Maya : Très important. Merci beaucoup d'avoir approfondi davantage la liste de la diligence raisonnable et je peux imaginer, en fait, pour quiconque qui possède une P.I., connaître le statut de sa P.I. en passant en revue certaines des choses que vous avez dites, que c'est très, très important. Merci beaucoup de partager cela. Mais maintenant, je n'ai pas d'argent, n'est-ce pas? Donc si je suis l'entreprise à ce stade, vous avez examiné ma P.I., vous avez fait une diligence raisonnable. J'ai expliqué tout ce qui concerne la P.I.. Que se passe-t-il ensuite? Quand est-ce que je reçois l'argent?

Koula : Parfait. Oui, bonne question, hein? La question à un million de dollars! Donc, une fois que la documentation de financement est signée, conclue et livrée et que tous les enregistrements de sûreté aient été complétés, comme je l'ai mentionné précédemment, le déboursé du financement se produit. Donc, le déboursé peut se faire en une tranche, en 2 tranches, dépendamment du type de produit qui est offert aux clients. Mais la relation, c'est très important ici de le préciser, entre l'emprunteur et le prêteur ne s'arrête pas là. Quand la propriété intellectuelle est un morceau très important de la garantie pour tout prêteur qui finance sur la valeur de la propriété intellectuelle, l'emprunteur a l'obligation de continuellement préserver la propriété et le statut de la propriété intellectuelle. Qu'est-ce que ça veut dire? Maintenir les enregistrements au registre applicable comme on l'a mentionné tantôt, payer les frais applicables, s'assurer que tout soit beau avec la propriété intellectuelle. L'emprunteur doit également informer le prêteur de l'acquisition de toute nouvelle propriété intellectuelle développée, informer le prêteur de tout changement dans l'entreprise et également qui pourrait affecter la propriété intellectuelle. Par exemple, si l'emprunteur conclut une licence exclusive pour la propriété intellectuelle ou s'il souhaite céder ou vendre une partie de la propriété intellectuelle à un tiers, l'emprunteur devra en informer le prêteur. Ce sont toutes des choses qui peuvent se produire durant la vie d'un prêt et qui doivent être discutées avec le prêteur.

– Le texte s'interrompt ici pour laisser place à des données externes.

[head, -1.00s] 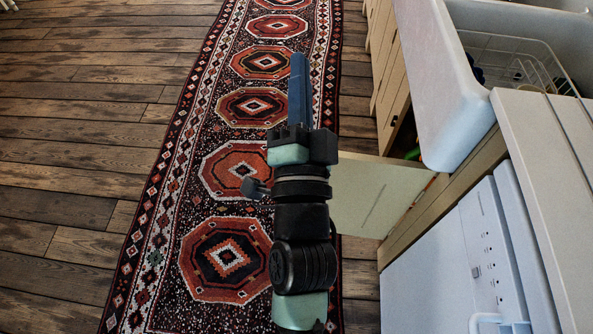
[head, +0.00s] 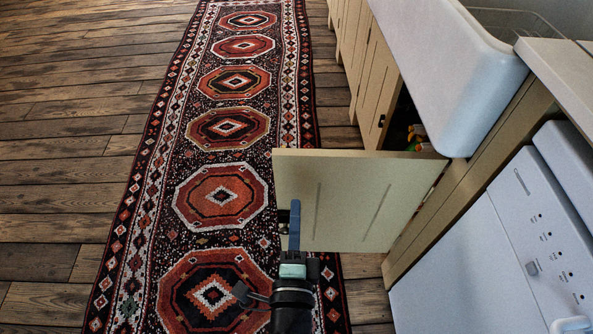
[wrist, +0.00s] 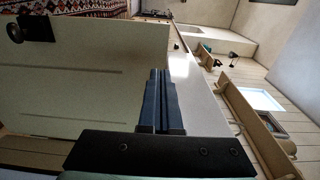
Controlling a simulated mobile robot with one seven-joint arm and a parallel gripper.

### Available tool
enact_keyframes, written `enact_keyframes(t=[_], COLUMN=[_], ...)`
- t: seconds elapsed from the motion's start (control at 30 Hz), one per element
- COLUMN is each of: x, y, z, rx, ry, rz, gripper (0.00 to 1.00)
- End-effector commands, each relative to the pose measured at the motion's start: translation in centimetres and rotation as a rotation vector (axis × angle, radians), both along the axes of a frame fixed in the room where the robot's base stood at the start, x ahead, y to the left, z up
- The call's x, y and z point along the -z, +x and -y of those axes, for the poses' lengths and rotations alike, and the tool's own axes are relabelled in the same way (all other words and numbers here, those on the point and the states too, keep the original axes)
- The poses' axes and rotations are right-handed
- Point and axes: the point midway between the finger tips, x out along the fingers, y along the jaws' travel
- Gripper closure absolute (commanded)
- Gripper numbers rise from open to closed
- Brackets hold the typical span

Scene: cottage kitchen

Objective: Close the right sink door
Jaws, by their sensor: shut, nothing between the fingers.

Maya : Beaucoup de choses peuvent arriver, comme vous l'avez mentionné, tout au long du parcours. Par exemple, je pourrais être incapable de rembourser le prêt. Que se passe-t-il alors?

Koula : En effet, plein de choses peuvent arriver. Quand tout va bien, c'est génial, tout le monde est content, mais lorsque les choses commencent à ne pas bien aller, eh bien le prêteur et l'emprunteur doivent s'asseoir et discuter. Dans le cas où l'emprunteur rencontre certaines difficultés financières, telles que des problèmes d'entreprise, par exemple, alors l'emprunteur et le prêteur doivent s'asseoir et discuter de la situation de l'emprunteur pour voir comment ils peuvent s'arranger. C'est l'approche typique. Donc, dans ce contexte, c'est ce qu'on appelle, il pourrait avoir un défaut, donc qui pourrait se produire. Exemple, le l'emprunteur n'a pas fait un paiement. Dans ce cas, le prêteur pourrait tolérer un certain défaut de l'emprunteur. Et dans ce cas, l'emprunteur et le prêteur pourraient conclure ensemble ce qu'on appelle un accord de tolérance. Et c'est là que le prêteur donnerait à l'emprunteur un peu plus de temps, un certain espace pour respirer et résoudre certains problèmes. Et dans cette circonstance particulière, le prêteur pourrait exiger une garantie, par exemple supplémentaire, sur tout actif, qui n'a pas été donné en garantie en amont, et/ou exiger la garantie d'une tierce partie également. Si cela ne fonctionne pas non plus et que l'emprunteur ne peut toujours pas faire ses paiements sur le prêt, alors le prêteur devra malheureusement exercer ses droits et recours en vertu des conventions. Et c'est ici que je tiens à souligner le fait que de s'assurer que la sûreté sur la propriété intellectuelle est correctement et valablement créée et enregistrée dans les registres appropriés. C'est ici que ce fait trouve toute sa valeur. Et pour l'enregistrement, comme je l'ai mentionné tantôt, ça veut dire qu'un enregistrement enregistre des droits personnels mobilières applicables, mais également une notification faite au registre de propriété intellectuelle applicable, également. Tout cela est fait pour rendre la sûreté du prêteur opposable au tiers et pour assurer la priorité de la sûreté du prêteur dans un contexte de réalisation. Donc, l'objectif derrière tout cela, c'est que le prêteur puisse exercer sa garantie, sa sûreté et récupérer son prêt en priorité face à d'autres créanciers ou même à un syndic en faillite. Le prêteur pourra alors exercer ses droits qui sont prévus par la loi ou même dans l'accord dans les documents de financement.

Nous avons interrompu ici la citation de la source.